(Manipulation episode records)
⟨

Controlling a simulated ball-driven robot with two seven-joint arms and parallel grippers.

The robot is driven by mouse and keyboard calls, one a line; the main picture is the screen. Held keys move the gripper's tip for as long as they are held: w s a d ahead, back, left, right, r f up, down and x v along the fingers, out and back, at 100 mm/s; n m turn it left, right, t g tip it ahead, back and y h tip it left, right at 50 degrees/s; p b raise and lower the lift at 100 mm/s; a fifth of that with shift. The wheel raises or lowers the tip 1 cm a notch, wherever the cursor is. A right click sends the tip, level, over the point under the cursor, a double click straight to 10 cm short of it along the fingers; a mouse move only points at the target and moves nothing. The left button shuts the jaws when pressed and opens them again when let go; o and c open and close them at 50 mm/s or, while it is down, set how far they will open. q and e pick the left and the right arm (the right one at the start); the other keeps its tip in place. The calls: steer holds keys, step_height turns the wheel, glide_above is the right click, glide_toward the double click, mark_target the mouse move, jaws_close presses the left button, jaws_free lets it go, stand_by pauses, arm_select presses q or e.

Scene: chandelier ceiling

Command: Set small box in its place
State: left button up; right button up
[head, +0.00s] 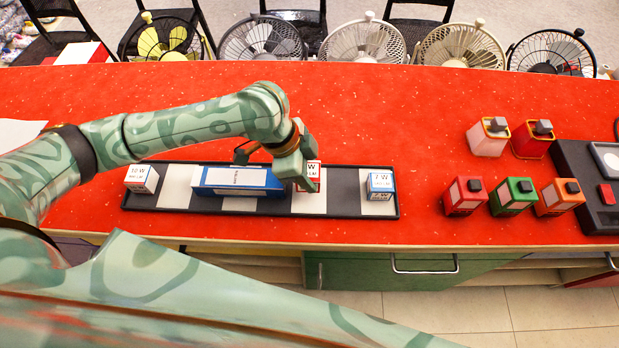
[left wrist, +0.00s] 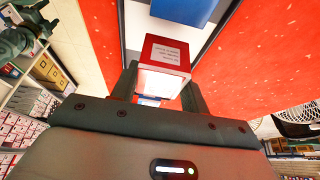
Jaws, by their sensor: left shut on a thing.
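My left gripper (head: 302,180) is shut on a small red and white box (head: 313,174), whose label ends in "W" in the head view. The box stands over a pale section of the dark tray (head: 345,208); I cannot tell whether it touches the tray. In the left wrist view the box (left wrist: 166,52) sits between the two fingers of the gripper (left wrist: 161,85), with its labelled red face showing. The gripper hides part of the box in the head view. My right gripper is not in view.
A long blue and white box (head: 238,181) lies just left of the gripper on the tray. A 10 W box (head: 142,178) is at the tray's left end, a 7 W box (head: 380,186) at its right. Several coloured canisters (head: 512,195) stand right; fans (head: 362,42) stand behind.

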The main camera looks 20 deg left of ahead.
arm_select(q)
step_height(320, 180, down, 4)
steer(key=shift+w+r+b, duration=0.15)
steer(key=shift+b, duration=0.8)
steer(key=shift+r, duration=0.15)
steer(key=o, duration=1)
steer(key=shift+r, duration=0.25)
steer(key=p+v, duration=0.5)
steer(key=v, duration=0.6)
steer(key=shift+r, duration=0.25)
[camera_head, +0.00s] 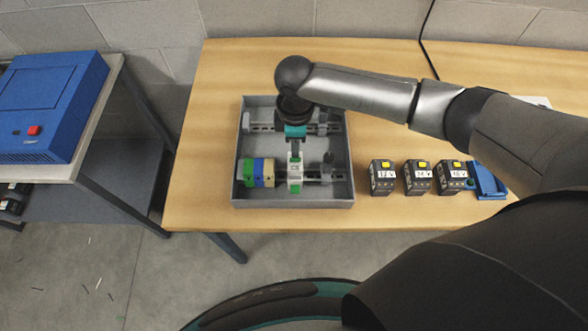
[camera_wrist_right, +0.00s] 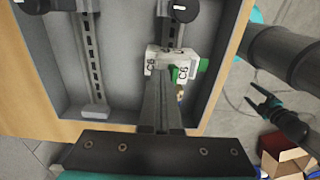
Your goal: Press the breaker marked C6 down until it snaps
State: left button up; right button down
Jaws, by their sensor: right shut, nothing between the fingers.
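The breaker marked C6 (camera_head: 295,174) is white and green and sits on the near rail of a grey tray (camera_head: 240,200). In the right wrist view, the C6 breaker (camera_wrist_right: 160,62) shows its label and green part. My right gripper (camera_head: 295,143) points down at it from above, shut and empty. In the right wrist view, its fingers (camera_wrist_right: 162,92) overlap the breaker's edge; I cannot tell whether they touch. The lever's position is unclear.
Three black blocks with yellow tops (camera_head: 417,178) and a blue holder (camera_head: 488,182) stand right of the tray. A blue machine (camera_head: 50,105) stands on the left table.

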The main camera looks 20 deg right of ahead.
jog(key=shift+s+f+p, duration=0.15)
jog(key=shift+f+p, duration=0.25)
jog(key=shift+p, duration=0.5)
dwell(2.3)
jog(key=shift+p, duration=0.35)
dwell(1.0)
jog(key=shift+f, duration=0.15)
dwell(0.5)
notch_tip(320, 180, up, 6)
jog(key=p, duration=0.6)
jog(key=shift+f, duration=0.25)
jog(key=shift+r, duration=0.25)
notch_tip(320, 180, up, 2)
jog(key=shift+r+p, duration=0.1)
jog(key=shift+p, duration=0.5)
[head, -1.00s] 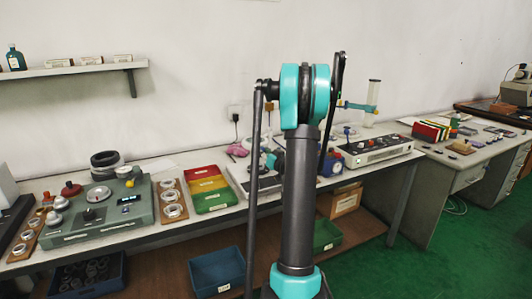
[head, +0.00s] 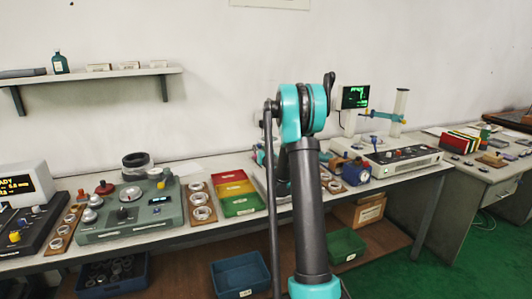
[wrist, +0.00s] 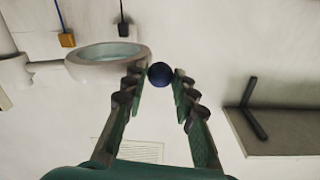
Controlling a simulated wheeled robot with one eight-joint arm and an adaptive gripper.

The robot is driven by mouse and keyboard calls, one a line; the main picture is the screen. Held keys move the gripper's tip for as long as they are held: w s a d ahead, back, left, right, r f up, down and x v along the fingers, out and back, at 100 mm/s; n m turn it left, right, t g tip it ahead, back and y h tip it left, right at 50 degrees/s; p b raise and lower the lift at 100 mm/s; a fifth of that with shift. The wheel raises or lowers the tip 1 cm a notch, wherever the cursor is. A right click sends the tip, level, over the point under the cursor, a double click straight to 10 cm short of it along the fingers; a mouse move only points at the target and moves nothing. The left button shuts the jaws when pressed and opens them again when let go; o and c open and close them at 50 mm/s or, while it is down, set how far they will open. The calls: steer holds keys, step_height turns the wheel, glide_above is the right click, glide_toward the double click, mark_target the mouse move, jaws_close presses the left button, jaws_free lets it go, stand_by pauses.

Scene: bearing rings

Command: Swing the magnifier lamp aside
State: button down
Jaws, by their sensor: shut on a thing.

⟩

* [Stated problem] Reproduce each record above by retyping it exactly; omit all images.

* [Final answer]
Controlling a simulated ball-driven robot with two seven-joint arms and parallel grippers.

The robot is driven by mouse and keyboard calls, one a line; the main picture is the screen. Held keys move the gripper's tip for as long as they are held: w s a d ahead, back, left, right, r f up, down and x v along the fingers, out and back, at 100 mm/s; n m turn it left, right, t g tip it ahead, back and y h tip it left, right at 50 degrees/s; p b raise and lower the lift at 100 mm/s; a fifth of that with shift. The wheel raises or lowers the tip 1 cm a notch, wherever the cursor is. A right click sends the tip, level, over the point under the cursor, a double click straight to 10 cm short of it along the fingers; a mouse move only points at the target and moves nothing. The left button shuts the jaws when pressed and opens them again when let go; o and c open and close them at 50 mm/s or, while it is down, set how far they will open. q and e pick the left and the right arm (the right one at the start); the other keeps its tip in place. The calls: steer holds keys, step_height turns the wheel, glide_above is the right click, glide_toward the double click, mark_target the mouse move, jaws_close presses the left button, jaws_free lets it go, stand_by pauses, arm_select presses q or e.

Scene: chandelier ceiling

Command: Set small box in its place
State: left button up; right button up
[head, +0.00s] 
[left wrist, +0.00s] 
Jaws, by their sensor: left shut on a thing.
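My left gripper (head: 302,180) is shut on a small red and white box (head: 313,174), whose label ends in "W" in the head view. The box stands over a pale section of the dark tray (head: 345,208); I cannot tell whether it touches the tray. In the left wrist view the box (left wrist: 166,52) sits between the two fingers of the gripper (left wrist: 161,85), with its labelled red face showing. The gripper hides part of the box in the head view. My right gripper is not in view.
A long blue and white box (head: 238,181) lies just left of the gripper on the tray. A 10 W box (head: 142,178) is at the tray's left end, a 7 W box (head: 380,186) at its right. Several coloured canisters (head: 512,195) stand right; fans (head: 362,42) stand behind.

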The main camera looks 20 deg left of ahead.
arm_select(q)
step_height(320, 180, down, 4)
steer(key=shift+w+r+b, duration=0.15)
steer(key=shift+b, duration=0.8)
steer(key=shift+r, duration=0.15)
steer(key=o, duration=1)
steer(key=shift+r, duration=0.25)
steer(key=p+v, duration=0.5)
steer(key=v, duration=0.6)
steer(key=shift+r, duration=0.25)
[camera_head, +0.00s] 
[camera_wrist_right, +0.00s] 
Your goal: Press the breaker marked C6 down until it snaps
State: left button up; right button down
Jaws, by their sensor: right shut, nothing between the fingers.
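The breaker marked C6 (camera_head: 295,174) is white and green and sits on the near rail of a grey tray (camera_head: 240,200). In the right wrist view, the C6 breaker (camera_wrist_right: 160,62) shows its label and green part. My right gripper (camera_head: 295,143) points down at it from above, shut and empty. In the right wrist view, its fingers (camera_wrist_right: 162,92) overlap the breaker's edge; I cannot tell whether they touch. The lever's position is unclear.
Three black blocks with yellow tops (camera_head: 417,178) and a blue holder (camera_head: 488,182) stand right of the tray. A blue machine (camera_head: 50,105) stands on the left table.

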The main camera looks 20 deg right of ahead.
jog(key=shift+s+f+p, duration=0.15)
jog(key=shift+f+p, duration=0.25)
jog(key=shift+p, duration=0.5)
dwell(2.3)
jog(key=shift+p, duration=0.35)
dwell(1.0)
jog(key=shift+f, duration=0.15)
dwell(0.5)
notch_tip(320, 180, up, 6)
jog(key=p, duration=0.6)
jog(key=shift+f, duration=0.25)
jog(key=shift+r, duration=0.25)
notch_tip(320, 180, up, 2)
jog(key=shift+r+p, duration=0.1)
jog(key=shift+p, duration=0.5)
[head, -1.00s] 
[head, +0.00s] 
[wrist, +0.00s] 
Controlling a simulated wheeled robot with one eight-joint arm and an adaptive gripper.

The robot is driven by mouse and keyboard calls, one a line; the main picture is the screen. Held keys move the gripper's tip for as long as they are held: w s a d ahead, back, left, right, r f up, down and x v along the fingers, out and back, at 100 mm/s; n m turn it left, right, t g tip it ahead, back and y h tip it left, right at 50 degrees/s; p b raise and lower the lift at 100 mm/s; a fifth of that with shift. The wheel raises or lowers the tip 1 cm a notch, wherever the cursor is. A right click sends the tip, level, over the point under the cursor, a double click straight to 10 cm short of it along the fingers; a mouse move only points at the target and moves nothing. The left button shuts the jaws when pressed and opens them again when let go; o and c open and close them at 50 mm/s or, while it is down, set how far they will open. The calls: steer holds keys, step_height turns the wheel, glide_above is the right click, glide_toward the double click, mark_target the mouse move, jaws_close presses the left button, jaws_free lets it go, stand_by pauses.

Scene: bearing rings

Command: Swing the magnifier lamp aside
State: button down
Jaws, by their sensor: shut on a thing.

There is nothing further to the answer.